Begin Records for this task

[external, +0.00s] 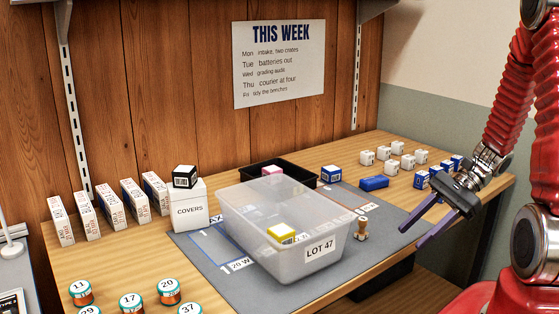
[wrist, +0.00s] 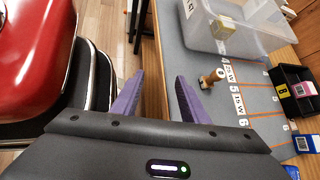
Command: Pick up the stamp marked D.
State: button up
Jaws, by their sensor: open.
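A small wooden stamp (external: 362,228) stands upright on the grey mat, just right of the clear bin marked LOT 47. No other stamp is visible. My gripper (external: 411,236) is open and empty, with its purple fingers to the right of the stamp in the external view.
The clear bin (external: 314,262) holds a yellow box (external: 281,233). A black tray (external: 240,174) with a pink item stands behind it. A blue block (external: 374,183) and several small white boxes (external: 393,168) lie at the right back. Orange jars (external: 169,291) stand at front left.

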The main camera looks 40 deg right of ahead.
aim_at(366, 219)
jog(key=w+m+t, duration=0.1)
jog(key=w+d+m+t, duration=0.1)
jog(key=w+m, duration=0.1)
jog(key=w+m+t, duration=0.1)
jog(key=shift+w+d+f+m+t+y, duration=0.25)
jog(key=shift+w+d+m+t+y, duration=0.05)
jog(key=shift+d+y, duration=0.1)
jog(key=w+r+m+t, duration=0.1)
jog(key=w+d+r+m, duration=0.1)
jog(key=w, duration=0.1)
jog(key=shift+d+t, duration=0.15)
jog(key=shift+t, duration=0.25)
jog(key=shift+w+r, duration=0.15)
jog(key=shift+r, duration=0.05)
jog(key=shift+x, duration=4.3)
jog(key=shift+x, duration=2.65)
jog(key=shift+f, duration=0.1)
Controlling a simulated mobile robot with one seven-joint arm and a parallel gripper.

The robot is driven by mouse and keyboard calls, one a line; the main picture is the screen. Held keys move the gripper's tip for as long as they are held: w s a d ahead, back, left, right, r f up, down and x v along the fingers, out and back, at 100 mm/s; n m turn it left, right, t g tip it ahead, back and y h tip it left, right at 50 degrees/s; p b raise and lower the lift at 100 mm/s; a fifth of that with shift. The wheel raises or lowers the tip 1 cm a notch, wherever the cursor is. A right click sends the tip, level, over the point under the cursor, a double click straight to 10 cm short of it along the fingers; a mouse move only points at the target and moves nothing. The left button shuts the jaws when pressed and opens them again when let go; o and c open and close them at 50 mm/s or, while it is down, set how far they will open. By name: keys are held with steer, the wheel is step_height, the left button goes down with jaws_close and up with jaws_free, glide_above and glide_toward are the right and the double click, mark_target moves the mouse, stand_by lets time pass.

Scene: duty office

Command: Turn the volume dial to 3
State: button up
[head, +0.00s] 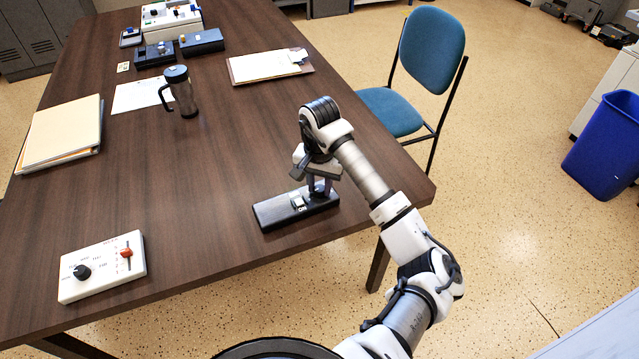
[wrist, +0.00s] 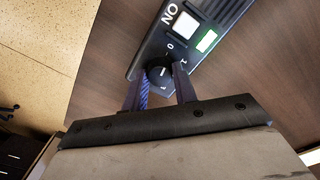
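A black control box (head: 270,212) lies near the table's front right edge. In the wrist view the box (wrist: 213,8) shows a round black dial (wrist: 158,71) with a white pointer line, ringed by small white marks, among them 0 and 1. I cannot read a volume label. My gripper (head: 319,188) points down over the box's right end. In the wrist view my gripper's fingertips (wrist: 161,72) stand one on each side of the dial, very near it. Whether they press on it I cannot tell. The fingers partly hide the dial's marks.
Beside the dial are a white switch (wrist: 185,26) marked ON and a green-lit window (wrist: 206,41). A white box (head: 104,279) with a black knob and red slider lies front left. A travel mug (head: 181,91), papers and other devices stand farther back. The table's middle is clear.

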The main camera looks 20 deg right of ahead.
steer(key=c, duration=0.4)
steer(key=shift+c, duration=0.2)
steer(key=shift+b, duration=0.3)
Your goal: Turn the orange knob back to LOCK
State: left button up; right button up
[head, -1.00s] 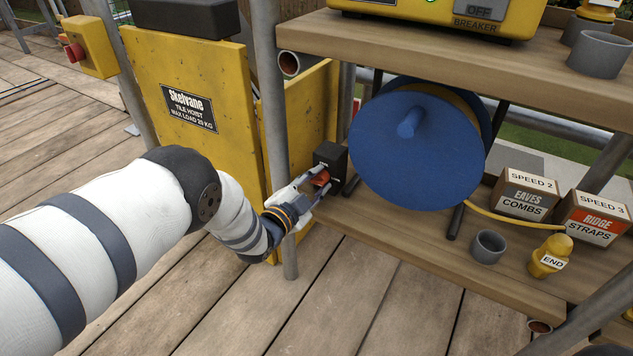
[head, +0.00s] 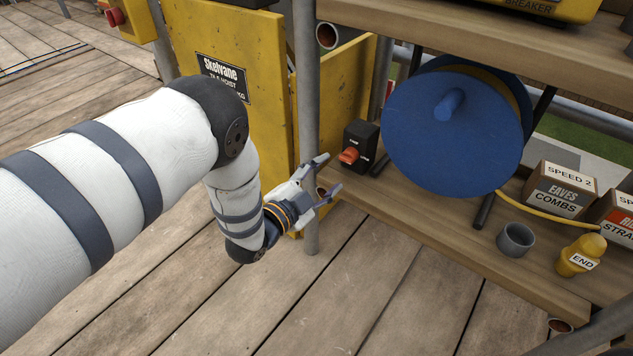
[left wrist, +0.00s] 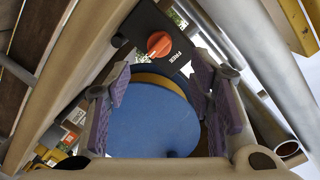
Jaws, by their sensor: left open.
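The orange knob (head: 348,155) sits on the front of a small black box (head: 365,138) on the lower shelf, left of the blue reel. White lettering shows on the box but is too small to read in the head view. My right gripper is not in view.
A blue reel (head: 455,130) with a yellow cable stands right of the box. A scaffold pole (head: 307,110) rises just left of the knob, close to my left arm. A grey cup (head: 515,240), a yellow END plug (head: 582,255) and labelled boxes (head: 558,190) stand on the lower shelf (head: 440,225).

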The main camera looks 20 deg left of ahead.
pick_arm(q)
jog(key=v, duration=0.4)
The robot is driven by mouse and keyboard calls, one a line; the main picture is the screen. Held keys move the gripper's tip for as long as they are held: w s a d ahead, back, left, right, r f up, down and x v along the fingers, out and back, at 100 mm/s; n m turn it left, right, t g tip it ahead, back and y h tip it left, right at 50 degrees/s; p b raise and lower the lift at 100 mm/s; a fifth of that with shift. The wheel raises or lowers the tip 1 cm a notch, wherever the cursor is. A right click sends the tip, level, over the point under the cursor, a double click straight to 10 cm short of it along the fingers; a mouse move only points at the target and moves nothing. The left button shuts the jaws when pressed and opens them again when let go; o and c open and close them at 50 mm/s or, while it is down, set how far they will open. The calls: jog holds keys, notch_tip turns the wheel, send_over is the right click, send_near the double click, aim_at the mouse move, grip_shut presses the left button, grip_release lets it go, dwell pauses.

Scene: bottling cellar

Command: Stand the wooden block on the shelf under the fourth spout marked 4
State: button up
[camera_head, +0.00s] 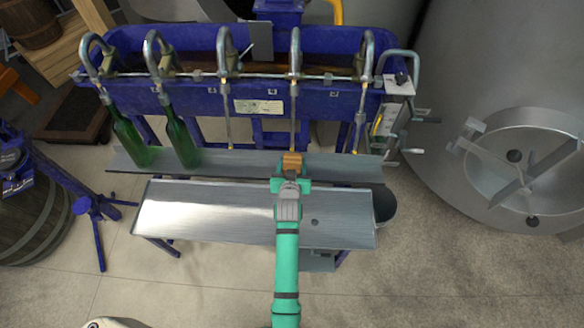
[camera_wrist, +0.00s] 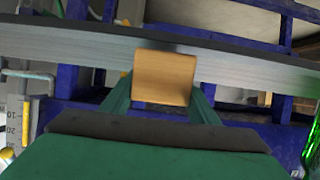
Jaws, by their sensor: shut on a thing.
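The small orange-brown wooden block (camera_head: 291,161) is at the upper shelf (camera_head: 235,161), in line with the fourth spout from the left (camera_head: 295,55) in the head view. That spout's thin tube comes down just behind the block. A small mark (camera_head: 272,92) beside this spout looks like a 4. My gripper (camera_head: 291,178) comes from the front and is shut on the block. In the wrist view the block (camera_wrist: 165,78) sits between my green fingers (camera_wrist: 163,98), against the grey shelf (camera_wrist: 235,68). I cannot tell whether it rests on the shelf.
Green bottles (camera_head: 128,137) and (camera_head: 181,137) stand tilted under the first and second spouts. A wide lower tray (camera_head: 205,213) lies in front of the shelf, below my arm. A steel tank (camera_head: 490,130) stands at the right. The shelf between the second bottle and the block is clear.

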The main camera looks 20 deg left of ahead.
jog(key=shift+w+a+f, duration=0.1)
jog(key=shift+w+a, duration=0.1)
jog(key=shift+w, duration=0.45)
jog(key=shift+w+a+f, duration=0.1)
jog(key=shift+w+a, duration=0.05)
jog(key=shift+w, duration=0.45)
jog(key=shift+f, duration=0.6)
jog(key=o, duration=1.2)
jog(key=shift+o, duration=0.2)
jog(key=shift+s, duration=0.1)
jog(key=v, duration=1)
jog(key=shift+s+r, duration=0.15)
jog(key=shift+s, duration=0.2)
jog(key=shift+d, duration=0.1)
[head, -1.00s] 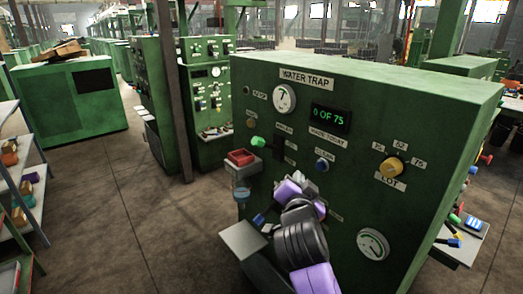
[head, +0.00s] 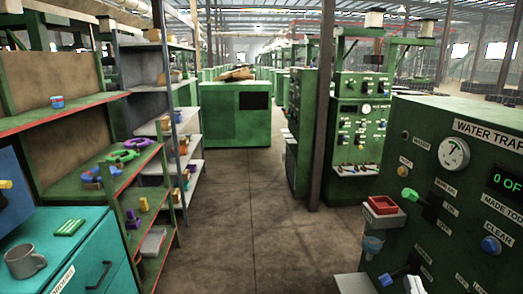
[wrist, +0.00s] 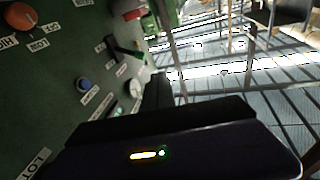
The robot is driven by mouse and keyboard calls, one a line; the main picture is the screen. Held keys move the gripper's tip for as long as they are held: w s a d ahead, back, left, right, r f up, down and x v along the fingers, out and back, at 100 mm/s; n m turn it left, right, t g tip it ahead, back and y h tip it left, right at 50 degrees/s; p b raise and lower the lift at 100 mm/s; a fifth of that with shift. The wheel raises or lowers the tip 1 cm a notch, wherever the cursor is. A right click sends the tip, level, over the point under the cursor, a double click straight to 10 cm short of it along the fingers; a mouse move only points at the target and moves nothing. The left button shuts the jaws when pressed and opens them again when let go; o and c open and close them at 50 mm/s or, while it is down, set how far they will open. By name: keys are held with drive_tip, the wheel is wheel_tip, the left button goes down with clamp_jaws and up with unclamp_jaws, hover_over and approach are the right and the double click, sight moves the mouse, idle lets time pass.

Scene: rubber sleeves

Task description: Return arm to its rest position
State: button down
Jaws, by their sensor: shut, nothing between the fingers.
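My gripper (wrist: 157,90) shows in the wrist view as a dark body with a small lit strip at the bottom and black fingers above it. It is shut and holds nothing. The green water trap machine (head: 440,135) stands at the right in the head view, cut off by the frame edge. Its panel also fills the left of the wrist view (wrist: 50,85), turned on its side. My gripper is in front of the panel, apart from it as far as I can tell. My arm is not clearly visible in the head view.
A red tray (head: 383,205) and a green-tipped lever (head: 410,194) stick out from the machine. Shelves (head: 170,130) and a teal cabinet (head: 75,250) with a grey mug (head: 25,262) stand at the left. The floor aisle (head: 265,225) between is clear.

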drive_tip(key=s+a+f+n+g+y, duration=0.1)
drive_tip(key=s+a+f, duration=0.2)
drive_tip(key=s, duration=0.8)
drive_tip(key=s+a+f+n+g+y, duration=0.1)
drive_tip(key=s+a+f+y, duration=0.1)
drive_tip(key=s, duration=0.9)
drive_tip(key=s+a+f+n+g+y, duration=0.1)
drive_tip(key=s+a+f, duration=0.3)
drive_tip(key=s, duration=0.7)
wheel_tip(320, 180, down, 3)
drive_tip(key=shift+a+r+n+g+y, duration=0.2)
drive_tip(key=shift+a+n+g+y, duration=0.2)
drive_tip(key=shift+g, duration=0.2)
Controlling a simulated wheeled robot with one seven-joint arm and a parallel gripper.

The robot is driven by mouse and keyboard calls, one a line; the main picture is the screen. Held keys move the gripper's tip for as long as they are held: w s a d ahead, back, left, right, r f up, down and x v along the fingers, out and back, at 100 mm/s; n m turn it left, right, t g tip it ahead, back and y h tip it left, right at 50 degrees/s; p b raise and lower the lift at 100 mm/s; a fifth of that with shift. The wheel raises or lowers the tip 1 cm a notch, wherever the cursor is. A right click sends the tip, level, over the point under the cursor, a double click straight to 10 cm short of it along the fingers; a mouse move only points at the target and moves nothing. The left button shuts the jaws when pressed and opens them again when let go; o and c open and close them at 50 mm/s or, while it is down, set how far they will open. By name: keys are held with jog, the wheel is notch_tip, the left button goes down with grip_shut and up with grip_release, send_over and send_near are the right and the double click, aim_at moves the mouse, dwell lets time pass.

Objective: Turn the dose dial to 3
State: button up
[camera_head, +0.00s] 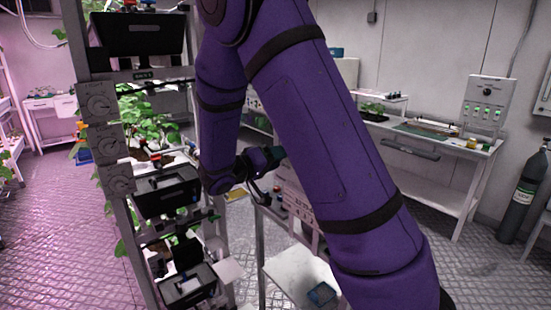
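My purple arm crosses the middle of the view and hides much of what lies behind it. My wrist end and gripper (266,158) are a small dark shape partly behind my upper arm; the fingers cannot be made out. Three grey square plates with round knobs sit on the left rack post: an upper knob (100,105), a middle knob (109,146) and a lower knob (119,180). A pale unit with dark markings (292,196) stands behind my arm, partly hidden. I cannot tell which of these bears the dose dial, or its setting.
The plant rack (104,200) with black boxes (167,192) stands close at left. A small white-topped stand (292,272) is at front centre. A bench (430,150) with a control box (487,103) and a gas cylinder (521,196) are at right. The right floor is clear.

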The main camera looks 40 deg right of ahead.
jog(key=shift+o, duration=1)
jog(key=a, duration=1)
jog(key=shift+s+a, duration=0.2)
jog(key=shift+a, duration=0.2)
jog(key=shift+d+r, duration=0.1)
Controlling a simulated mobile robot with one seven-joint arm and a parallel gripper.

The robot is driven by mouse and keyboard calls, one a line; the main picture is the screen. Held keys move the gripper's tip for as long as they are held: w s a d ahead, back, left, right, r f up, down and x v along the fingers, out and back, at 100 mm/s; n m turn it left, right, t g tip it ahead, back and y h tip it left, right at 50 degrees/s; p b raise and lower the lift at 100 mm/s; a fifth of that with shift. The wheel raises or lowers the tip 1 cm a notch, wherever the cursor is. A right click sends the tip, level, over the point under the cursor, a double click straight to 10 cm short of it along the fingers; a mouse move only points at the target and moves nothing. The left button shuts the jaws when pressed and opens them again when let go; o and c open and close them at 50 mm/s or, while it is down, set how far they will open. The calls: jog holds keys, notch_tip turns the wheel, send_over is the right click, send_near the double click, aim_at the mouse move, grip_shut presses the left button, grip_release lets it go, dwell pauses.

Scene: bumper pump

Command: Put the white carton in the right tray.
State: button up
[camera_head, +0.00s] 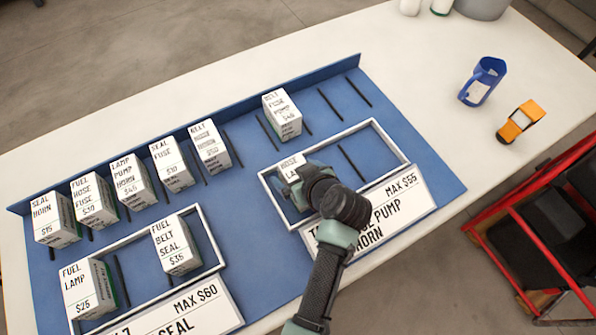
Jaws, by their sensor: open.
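Several white cartons with printed labels and prices stand on the blue mat, so the label alone does not single out one. The right tray (393,142) is a white-rimmed frame with a "MAX $55" card in front. A white carton (290,165) labelled "HOSE LA..." stands at its left end, partly hidden by my gripper. My gripper (302,187) is open above the left part of the right tray, at this carton. Its fingertips are mostly hidden by my wrist, and I cannot tell whether they touch the carton.
The left tray (211,237) holds a FUEL LAMP carton (88,289) and a FUEL BELT SEAL carton (176,246). A row of cartons lines the mat's back edge. The right tray's right part is free.

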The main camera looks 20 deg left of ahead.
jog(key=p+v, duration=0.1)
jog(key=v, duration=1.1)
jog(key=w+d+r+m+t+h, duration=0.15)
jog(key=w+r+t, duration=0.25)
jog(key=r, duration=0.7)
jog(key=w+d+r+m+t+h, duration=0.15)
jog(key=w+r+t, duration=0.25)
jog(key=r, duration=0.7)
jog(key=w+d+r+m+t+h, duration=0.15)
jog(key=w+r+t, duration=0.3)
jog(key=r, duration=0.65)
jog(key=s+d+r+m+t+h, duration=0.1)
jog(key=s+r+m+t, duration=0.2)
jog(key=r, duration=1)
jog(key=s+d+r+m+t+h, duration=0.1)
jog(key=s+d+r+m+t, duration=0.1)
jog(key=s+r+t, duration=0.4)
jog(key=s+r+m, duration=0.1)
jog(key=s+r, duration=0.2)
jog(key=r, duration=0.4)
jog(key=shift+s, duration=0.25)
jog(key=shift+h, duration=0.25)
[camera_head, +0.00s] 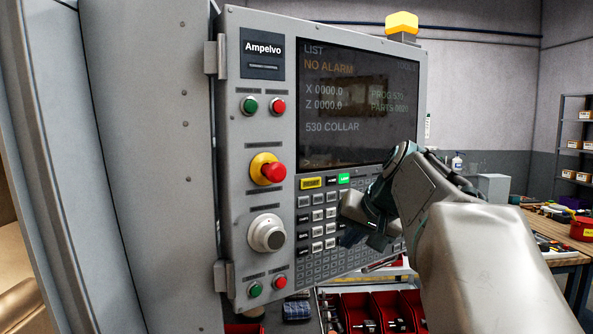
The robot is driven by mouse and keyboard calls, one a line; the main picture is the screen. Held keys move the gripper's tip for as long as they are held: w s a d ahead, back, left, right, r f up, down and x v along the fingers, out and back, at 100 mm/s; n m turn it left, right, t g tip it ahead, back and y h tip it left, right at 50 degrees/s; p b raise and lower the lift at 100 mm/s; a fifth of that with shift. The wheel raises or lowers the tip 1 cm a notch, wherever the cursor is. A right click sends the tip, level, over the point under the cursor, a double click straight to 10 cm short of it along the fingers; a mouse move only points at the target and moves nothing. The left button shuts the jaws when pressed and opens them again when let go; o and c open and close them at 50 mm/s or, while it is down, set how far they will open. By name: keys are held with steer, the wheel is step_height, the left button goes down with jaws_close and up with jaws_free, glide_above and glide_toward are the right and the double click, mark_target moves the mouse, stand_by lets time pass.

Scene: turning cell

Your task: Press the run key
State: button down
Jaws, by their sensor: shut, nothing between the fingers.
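The control panel (232,200) stands upright at the left centre. Its keypad has rows of grey and dark keys (317,215), with a yellow key (311,183) and a lit green key (344,179) in the top row. Round green (256,289) and red (280,282) buttons sit at the lower left. The key labels are too small to read, so I cannot tell which is the run key. My gripper (350,237) is shut and empty in front of the keypad's right part, hiding several keys. I cannot tell whether it touches any.
A red emergency stop (271,171) on a yellow base and a round dial (267,234) stick out left of the keypad. The screen (345,100) reads NO ALARM and 530 COLLAR. Red bins (392,307) stand below; a cluttered bench (560,258) is at the right.

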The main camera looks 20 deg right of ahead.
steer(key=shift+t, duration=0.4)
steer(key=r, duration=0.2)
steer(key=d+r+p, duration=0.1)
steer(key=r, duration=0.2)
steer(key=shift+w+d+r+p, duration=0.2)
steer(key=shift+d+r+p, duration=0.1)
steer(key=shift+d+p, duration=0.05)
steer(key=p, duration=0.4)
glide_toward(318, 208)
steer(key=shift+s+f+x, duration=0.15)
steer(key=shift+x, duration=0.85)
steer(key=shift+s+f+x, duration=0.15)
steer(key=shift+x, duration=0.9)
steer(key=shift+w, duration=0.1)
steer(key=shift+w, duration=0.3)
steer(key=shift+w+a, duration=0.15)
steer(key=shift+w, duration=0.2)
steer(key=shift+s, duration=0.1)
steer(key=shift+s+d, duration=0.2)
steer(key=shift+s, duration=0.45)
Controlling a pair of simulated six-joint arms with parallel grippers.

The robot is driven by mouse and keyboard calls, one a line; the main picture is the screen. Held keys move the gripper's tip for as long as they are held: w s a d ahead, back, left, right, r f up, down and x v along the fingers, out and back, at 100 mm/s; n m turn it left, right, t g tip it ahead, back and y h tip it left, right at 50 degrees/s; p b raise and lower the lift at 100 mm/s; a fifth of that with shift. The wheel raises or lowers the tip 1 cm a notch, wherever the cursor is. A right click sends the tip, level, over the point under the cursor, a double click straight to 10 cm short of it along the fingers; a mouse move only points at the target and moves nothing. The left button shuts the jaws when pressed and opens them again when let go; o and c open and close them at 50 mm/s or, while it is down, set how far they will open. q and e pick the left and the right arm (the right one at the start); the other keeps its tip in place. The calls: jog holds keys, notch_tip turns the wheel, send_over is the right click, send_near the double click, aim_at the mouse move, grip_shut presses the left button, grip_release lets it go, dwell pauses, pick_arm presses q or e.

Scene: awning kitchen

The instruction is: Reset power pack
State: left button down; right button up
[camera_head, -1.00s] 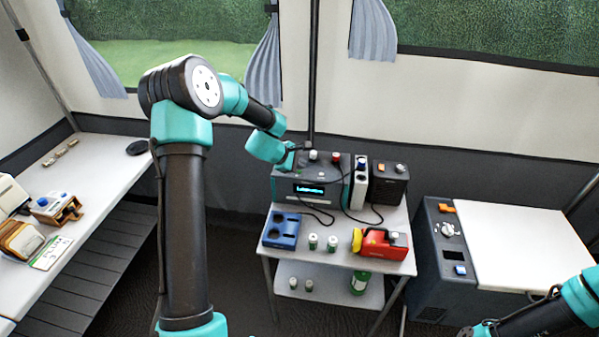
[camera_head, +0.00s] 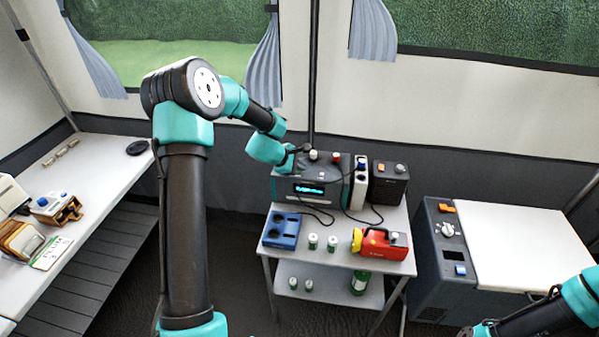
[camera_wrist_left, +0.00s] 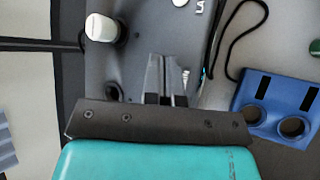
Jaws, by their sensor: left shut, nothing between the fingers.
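A grey instrument (camera_head: 309,189) with a lit cyan display stands at the back left of the small table. White and red knobs sit on its top. A dark box (camera_head: 389,183) with an orange switch and a pale knob stands at the back right. I cannot tell for certain which unit is the power pack. My left gripper (camera_head: 303,149) is over the instrument's back left top. In the left wrist view its fingers (camera_wrist_left: 165,78) are shut and empty above the grey top, right of a white knob (camera_wrist_left: 101,27). Contact cannot be told. My right gripper is out of view.
A white unit (camera_head: 360,184) stands between the two boxes. In front are a blue holder (camera_head: 282,231), small bottles (camera_head: 313,241) and a red-yellow device (camera_head: 382,244). Black cables loop over the tabletop. A dark cabinet (camera_head: 444,262) stands at right.

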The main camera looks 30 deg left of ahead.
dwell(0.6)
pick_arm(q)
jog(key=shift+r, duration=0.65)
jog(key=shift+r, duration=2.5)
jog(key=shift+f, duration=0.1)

End Records for this task

- [What to work on]:
Only the lines from the one bearing "[camera_head, -1.00s]" to the one bearing "[camera_wrist_left, +0.00s]", both included, should be restated word for word, with pictures left out.

- [Solution to the problem]:
[camera_head, -1.00s] 
[camera_head, +0.00s] 
[camera_wrist_left, +0.00s] 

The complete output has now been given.